Sainsbury’s share were up by 5.5% from their Friday close price early this morning after its fourth quarter like-for-like sales defied doom-mongering forecasts.

The supermarket hasn’t matched the 2015 share price resurgence of its contemporaries Tesco (up 25% so far this year) and Morrisons (up 10.6%), but that is largely because it didn’t hit the depths its rivals did towards the end of the year.

This morning’s fourth quarter like-for-like sales fall of 1.9% further cements Sainsbury’s position in both a positive and negative sense. It is experiencing a far softer landing in terms of sales downturn than its rivals, but that also means Mike Coupe has less opportunity than his fellow new supermarket CEOs to reinvent the wheel and drive a fundamental turnaround.

Sainsbury’s share price bounce this week (now up 8.4% in 2015 – though its early morning gains were wiped out later in the day) was primarily driven by relief that the supermarket’s performance was not worse, rather than optimism it will soon to get better.

Coupe remains defiantly upbeat, but he conceded the headwinds facing the industry are unlikely to ease in the near future.

In particular he pointed to spiralling food price deflation as a heavy drag on year-on-year figures. He said that food deflation reached -2.5% during the quarter – meaning that Sainsbury’s beat this deflation figures with its own like-for-likes.

“The reality is there is no reason to believe that will change in this calendar year or even into next year,” he said. “The commodity price deflation which is the main driver of deflation in our industry isn’t going away anytime soon.”

There are some trends supporting a recovery – Coupe said Sainsbury’s has become 9% more price competitive against the discounters, it saw a 3% sales volume uplift in the 1,100 products in which it cut prices and consumer confidence is generally on the up.

It does continue to outperform in convenience, with sales up 14% in total. But online will be concerning as its 5.5% year-on-year growth in the quarter (according to Shore Capital’s Clive Black) is considerably down on growth rates across the online market.
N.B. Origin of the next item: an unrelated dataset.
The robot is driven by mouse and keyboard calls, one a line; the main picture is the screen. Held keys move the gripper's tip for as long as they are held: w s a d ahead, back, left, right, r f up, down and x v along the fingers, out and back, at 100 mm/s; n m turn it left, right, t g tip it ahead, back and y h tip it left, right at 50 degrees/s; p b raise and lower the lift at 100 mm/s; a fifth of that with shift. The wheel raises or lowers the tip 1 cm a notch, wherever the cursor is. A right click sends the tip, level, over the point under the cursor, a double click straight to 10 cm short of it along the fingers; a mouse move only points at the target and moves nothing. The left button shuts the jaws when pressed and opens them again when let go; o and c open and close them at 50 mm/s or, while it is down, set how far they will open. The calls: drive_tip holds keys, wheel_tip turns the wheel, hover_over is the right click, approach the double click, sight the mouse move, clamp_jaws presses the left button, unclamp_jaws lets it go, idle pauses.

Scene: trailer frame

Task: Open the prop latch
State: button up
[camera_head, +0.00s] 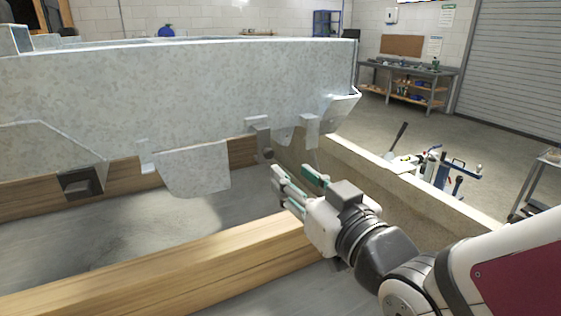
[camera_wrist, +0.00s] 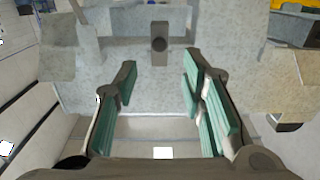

It’s not entirely clear what else Sainsbury’s can do to drive a return to overall sales growth without eating into its profits the way its distressed competitors have been forced to do.

Sainsbury’s is expected to post a full-year fall in operating profit of around 22% to £700m when it releases its annual results, but this is some way behind the 52% collapse experienced at Morrisons and the near-80% fall expected at Tesco.

Analysts at SG suggested the supermarket is “the most vulnerable UK grocer”, commenting: “Sainsbury’s operational and financial leverage continue to make the group particularly susceptible to protracted levels of LFL and gross margin headwinds.”

Arguing that Sainsbury’s could be particularly exposed to a Tesco recovery, Shore Capital’s Black commented: “The possibility of growing attrition to the market leader leads to uncertainty and a modest lack of visibility in Sainsbury’s near-term financial prospects to our minds, noting as we do that a business that outperformed quarter-on-quarter for so many years is now demonstrably under-performing.

“Hence, the aspiration to win against the supermarket competition is perhaps more about the medium rather than near-term.”

A 1.9% like-for-like decline in an environment where food deflation is at 2.5% is a decent performance – certainly Waitrose’s early 2015 figures suggest poorer like-for-likes so far this year.

But Sainsbury’s is becoming something of a victim of its own successes and its year-on-year comparatives will remain tough through most of this year. Running a steady ship is not small achievement in today’s grocery retail environment – but investors don’t want effectively managed decline, they want earnings growth and it’s difficult to see where that will come from for a considerable time.

David Gray, analyst at Planet Retail, concluded: “We can only hope Mike Coupe and his team have something special up their collective sleeve to arrest the declines. Even for an accomplished retailer like Coupe, this may prove one task too far.”